> _The request_: Report only the number of lines in this material that include "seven".

☆ ☆ ☆ ☆

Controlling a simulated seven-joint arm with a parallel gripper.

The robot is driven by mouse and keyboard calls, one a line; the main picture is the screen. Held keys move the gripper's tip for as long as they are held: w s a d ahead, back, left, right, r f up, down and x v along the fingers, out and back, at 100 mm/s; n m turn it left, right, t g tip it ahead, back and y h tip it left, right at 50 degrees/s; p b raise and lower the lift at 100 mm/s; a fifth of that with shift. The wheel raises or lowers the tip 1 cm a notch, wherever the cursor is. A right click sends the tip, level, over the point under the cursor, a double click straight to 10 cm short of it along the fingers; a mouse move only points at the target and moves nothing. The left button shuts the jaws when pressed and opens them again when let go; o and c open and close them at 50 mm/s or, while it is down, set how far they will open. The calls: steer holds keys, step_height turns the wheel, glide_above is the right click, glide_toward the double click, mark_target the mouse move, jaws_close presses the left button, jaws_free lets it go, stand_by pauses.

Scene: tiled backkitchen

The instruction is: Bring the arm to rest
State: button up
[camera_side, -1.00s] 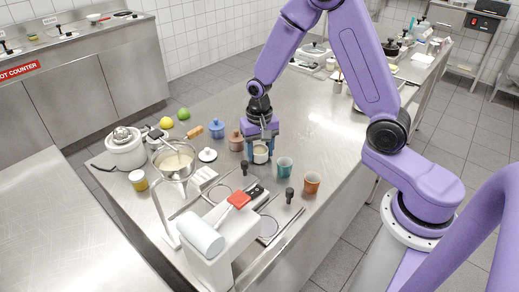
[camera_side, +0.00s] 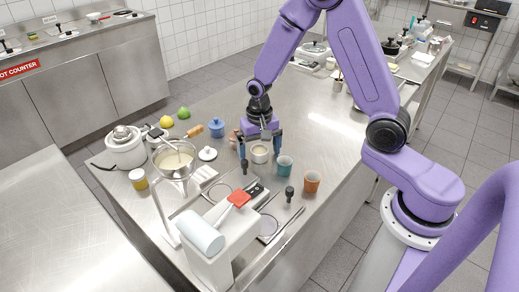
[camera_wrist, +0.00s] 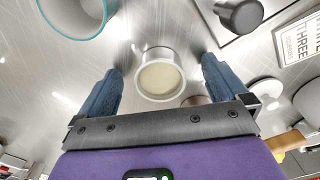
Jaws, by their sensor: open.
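My gripper (camera_side: 260,153) is open over the steel counter (camera_side: 318,128), with its blue fingers spread wide. A small white cup (camera_side: 260,154) with pale cream-coloured contents stands upright between and slightly beyond the fingers. In the wrist view the cup (camera_wrist: 159,77) sits midway between the two fingertips (camera_wrist: 160,80), with a gap on each side. A teal cup (camera_side: 284,167) stands close to the right of the gripper. It also shows at the top left of the wrist view (camera_wrist: 78,14). A brownish cup (camera_side: 235,140) is mostly hidden behind the left finger.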

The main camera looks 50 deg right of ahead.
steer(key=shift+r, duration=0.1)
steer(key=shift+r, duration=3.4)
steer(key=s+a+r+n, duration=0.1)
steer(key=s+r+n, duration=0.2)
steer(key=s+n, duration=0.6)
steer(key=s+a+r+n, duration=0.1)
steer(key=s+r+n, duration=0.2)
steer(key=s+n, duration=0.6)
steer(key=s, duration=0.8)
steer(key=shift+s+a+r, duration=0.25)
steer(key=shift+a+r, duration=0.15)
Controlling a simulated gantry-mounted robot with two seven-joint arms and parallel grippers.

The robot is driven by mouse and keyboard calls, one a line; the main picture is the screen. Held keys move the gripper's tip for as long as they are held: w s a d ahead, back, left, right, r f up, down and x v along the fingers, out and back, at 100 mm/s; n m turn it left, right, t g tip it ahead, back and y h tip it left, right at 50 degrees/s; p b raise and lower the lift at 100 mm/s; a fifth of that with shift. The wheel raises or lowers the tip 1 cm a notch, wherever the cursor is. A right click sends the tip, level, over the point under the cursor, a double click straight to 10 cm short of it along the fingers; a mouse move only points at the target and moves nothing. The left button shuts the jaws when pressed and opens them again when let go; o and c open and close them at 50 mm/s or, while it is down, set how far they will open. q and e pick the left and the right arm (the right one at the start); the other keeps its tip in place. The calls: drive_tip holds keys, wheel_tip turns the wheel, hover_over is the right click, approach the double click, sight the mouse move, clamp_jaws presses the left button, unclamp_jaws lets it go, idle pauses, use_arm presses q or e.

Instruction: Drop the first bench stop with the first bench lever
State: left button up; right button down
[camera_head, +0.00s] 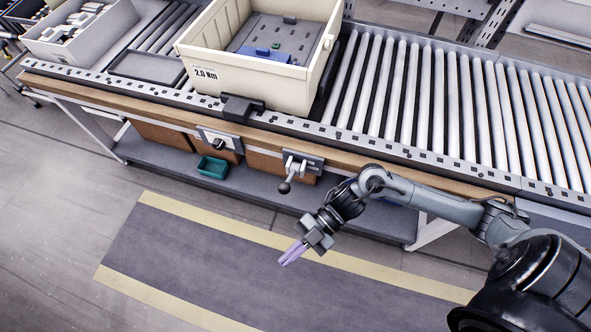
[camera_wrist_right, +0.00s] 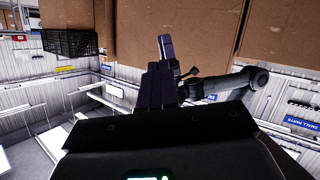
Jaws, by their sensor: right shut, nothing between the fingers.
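Two lever units sit on the bench's front face. One lever (camera_head: 286,186) has a dark ball knob and points down from its grey plate (camera_head: 313,163). The other lever (camera_head: 217,143) sits on a plate further left. I cannot tell which is the first. A dark bracket (camera_head: 240,107), possibly a bench stop, stands on the front rail against the beige crate. My right gripper (camera_head: 284,263) is shut and empty, below and apart from the ball-knob lever, above the floor mat. Its fingers also show in the right wrist view (camera_wrist_right: 160,70). My left gripper is not in view.
The beige crate (camera_head: 208,80), marked 2.0 Nm, sits on the conveyor with a grey panel inside. Rollers (camera_head: 470,110) to the right are bare. A green bin (camera_head: 212,167) stands on the lower shelf. The floor mat (camera_head: 190,250) before the bench is clear.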

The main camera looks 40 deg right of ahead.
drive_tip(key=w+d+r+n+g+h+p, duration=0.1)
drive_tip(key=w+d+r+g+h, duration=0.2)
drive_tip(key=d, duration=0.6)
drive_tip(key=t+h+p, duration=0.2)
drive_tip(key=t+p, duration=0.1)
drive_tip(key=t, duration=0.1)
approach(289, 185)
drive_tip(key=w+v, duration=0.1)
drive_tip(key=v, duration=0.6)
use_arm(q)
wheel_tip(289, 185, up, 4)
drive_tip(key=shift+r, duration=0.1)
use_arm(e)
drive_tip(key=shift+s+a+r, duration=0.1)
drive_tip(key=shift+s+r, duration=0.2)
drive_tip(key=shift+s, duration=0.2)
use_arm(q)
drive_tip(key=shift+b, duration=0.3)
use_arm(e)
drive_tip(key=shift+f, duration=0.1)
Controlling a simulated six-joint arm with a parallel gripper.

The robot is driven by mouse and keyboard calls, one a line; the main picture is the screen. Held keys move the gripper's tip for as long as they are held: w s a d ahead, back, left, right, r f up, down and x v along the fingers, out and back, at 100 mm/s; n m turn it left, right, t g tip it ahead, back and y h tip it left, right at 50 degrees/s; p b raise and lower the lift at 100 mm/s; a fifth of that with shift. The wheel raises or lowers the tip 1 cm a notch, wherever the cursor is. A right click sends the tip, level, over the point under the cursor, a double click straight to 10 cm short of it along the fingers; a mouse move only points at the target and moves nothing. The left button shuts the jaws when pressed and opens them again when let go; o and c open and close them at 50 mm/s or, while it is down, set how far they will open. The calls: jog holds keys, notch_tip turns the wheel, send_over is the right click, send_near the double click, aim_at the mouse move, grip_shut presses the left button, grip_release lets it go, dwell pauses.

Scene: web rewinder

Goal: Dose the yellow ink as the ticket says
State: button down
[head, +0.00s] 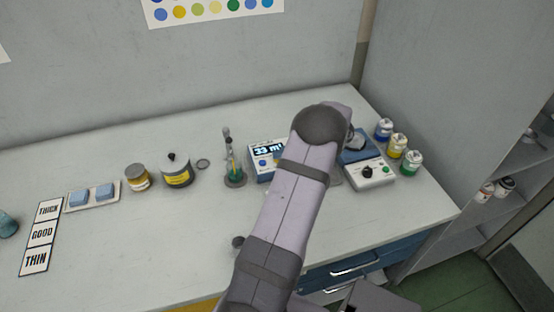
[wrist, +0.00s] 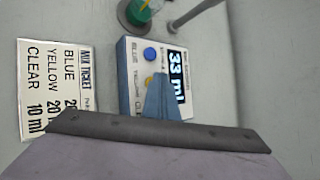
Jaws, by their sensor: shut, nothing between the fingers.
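The ink doser (head: 262,162) is a blue and white box whose display reads 33 ml. In the wrist view the doser (wrist: 128,75) shows a blue button (wrist: 150,54) and a yellow button (wrist: 148,81), labelled BLUE and YELLOW; a further label is partly covered. My gripper (wrist: 162,80) is shut and empty, its tips over the doser beside the yellow button and display. I cannot tell whether they touch. The mix ticket (wrist: 62,90) lists BLUE, its amount partly hidden, YELLOW 20 and CLEAR 10 ml. A vessel of greenish liquid (wrist: 138,12) stands beside the doser.
My arm hides part of the bench right of the doser. A yellow-labelled pot (head: 176,172) and a jar (head: 137,178) stand left. A blue and white device (head: 372,178) and several ink jars (head: 398,145) stand right.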

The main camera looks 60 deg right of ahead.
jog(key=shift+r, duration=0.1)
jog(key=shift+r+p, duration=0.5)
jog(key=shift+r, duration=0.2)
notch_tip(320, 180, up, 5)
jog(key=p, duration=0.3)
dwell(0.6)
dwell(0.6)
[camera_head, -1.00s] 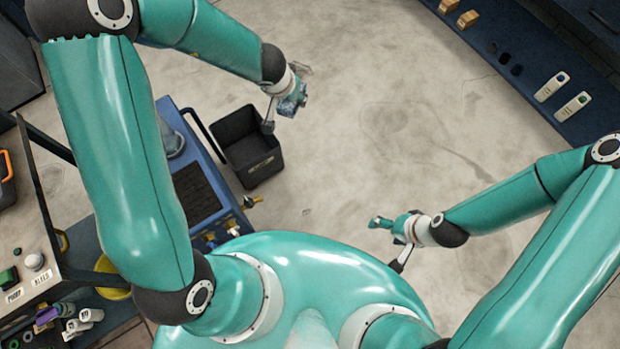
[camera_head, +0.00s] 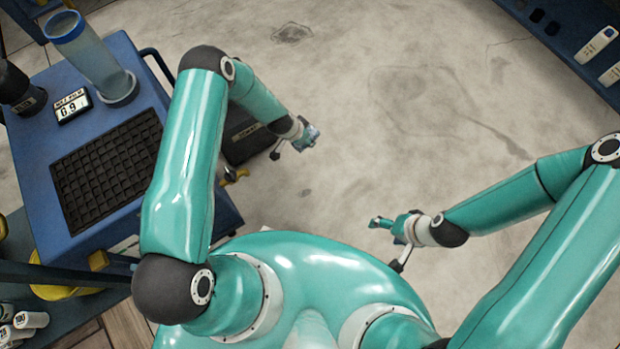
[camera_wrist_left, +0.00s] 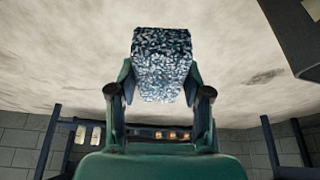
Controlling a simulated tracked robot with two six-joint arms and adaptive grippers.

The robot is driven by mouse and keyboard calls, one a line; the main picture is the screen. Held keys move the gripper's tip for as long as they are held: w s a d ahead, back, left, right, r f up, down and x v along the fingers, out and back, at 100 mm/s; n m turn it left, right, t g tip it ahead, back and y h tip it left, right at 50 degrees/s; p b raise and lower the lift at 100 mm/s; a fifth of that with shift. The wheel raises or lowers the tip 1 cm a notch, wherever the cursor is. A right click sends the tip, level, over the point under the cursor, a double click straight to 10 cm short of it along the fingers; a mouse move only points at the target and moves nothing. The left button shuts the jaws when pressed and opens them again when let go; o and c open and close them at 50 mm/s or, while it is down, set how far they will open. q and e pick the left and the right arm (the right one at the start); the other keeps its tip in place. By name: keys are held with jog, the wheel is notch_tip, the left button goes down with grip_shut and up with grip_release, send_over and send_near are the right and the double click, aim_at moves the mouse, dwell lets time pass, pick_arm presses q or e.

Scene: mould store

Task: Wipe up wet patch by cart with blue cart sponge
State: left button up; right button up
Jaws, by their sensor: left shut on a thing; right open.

☆ ☆ ☆ ☆

> _Answer for this exercise_: 2